On the surface, yes. But, in fact, lunch in Canada is merely changing to match how people live and work. At Ipsos Reid, we recently took a deep dive into lunch. Our 2014 CHATS (Consumption Habits and Attitudinal Trends Study) examined the eating habits of 20,000 Canadians across all meal occasions. What we found is that Canadians are indeed doing lunch. Thirteen per cent of all food items consumed during the day are at lunch, which means it’s an important part of the day, and your sales.

Better yet, there are still gains to be had from lunch. Merely getting more lunch skippers to eat could result in higher sales. So could giving shoppers more portable food options. The reason? More than 25% of lunch occasions are carried from home.

Bear in mind that lunch can have multiple personalities. It depends on whether consumers are eating alone or with others, whether it’s a weekday or weekend, or whether they’re eating at home or away. In addition, varying needs, preferences and emotions drive lunch decisions. More than 50% of weekday lunches, for instance, are consumed alone, with many adults reporting eating al desko due to a lack of time.

Lunch, however, is the meal most often eaten away from home and, as such, remains crucial for away-from-home channels. Grocers have a unique opportunity to provide good-for-you solutions through the burgeoning HMR channel. However, their offering must be extra sharp to grab share from affordable bagged lunches, convenient leftovers and delicious restaurant favourites. Six per cent of lunches are now through HMR.

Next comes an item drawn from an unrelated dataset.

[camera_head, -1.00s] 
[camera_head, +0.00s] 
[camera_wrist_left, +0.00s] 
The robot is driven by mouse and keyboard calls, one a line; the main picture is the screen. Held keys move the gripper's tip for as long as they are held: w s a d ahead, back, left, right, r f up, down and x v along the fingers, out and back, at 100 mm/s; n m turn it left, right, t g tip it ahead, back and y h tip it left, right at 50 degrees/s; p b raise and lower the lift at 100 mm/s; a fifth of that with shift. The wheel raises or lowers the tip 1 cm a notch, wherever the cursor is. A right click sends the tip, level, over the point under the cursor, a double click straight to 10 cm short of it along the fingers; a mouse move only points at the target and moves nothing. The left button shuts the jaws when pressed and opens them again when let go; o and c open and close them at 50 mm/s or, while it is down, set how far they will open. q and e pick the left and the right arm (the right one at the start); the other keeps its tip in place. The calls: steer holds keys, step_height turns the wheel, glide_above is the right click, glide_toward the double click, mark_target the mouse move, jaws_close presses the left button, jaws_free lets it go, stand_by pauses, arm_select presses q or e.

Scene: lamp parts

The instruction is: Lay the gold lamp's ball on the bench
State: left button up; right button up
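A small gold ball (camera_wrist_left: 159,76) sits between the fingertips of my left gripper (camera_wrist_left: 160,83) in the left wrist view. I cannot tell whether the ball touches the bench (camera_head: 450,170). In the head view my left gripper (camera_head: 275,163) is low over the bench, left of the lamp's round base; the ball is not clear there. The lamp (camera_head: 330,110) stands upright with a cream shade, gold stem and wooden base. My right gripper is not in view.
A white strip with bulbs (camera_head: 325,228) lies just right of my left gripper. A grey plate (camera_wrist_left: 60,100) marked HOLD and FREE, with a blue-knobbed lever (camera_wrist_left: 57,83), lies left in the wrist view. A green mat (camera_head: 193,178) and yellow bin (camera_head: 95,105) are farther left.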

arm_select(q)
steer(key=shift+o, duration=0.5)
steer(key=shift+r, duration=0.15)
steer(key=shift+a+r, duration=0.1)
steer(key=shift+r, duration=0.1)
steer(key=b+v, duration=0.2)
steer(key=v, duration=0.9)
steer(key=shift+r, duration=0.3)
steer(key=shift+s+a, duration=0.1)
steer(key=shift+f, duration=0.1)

Interestingly, consumers today are willing to make compromises at lunch. At times they may opt to give up on taste and healthy foods in exchange for speed and convenience, or vice versa. Perhaps it’s this trade-off that enables the sandwich to remain a perennial lunch favourite. Though it’s true the sandwich of today does not look like it did 30 years ago, it is still the top item eaten at lunch, followed by fruit, cheese and vegetables. Among beverages consumed at lunch, tap water is the runaway favourite, perhaps due to its convenience, healthfulness and, oh yes, its inexpensive price.

When we look at the foods chosen for lunch, Canadians are opting for lighter fare. The result: lunch is more of a gap-fill than a gut-fill meal. The considerable grazing that occurs in the morning–as consumers fuel up early in the day, leaving them less hungry when lunchtime rolls around–likely causes that trend.

Lunch today is also impacted by mini- meal consumption. Rather than eat three square meals a day, many people now eat five to six smaller meals. Such behaviour is especially popular among 18- to 34-year- olds. These millennials report that eating smaller meals more frequently keeps their energy levels up and eliminates the peaks and troughs that come with eating larger meals. They also feel it improves mental sharpness and fits with weight-loss diets.

So it appears that Canadians have not lost the art of lunching but, rather, are redefining it to fit their lives. To gain a greater share of lunch, it’s critical to understand how Canadians experience the meal. The ultimate goal for retailers and CPGs: move beyond product seller to become the go-to lunch solution provider.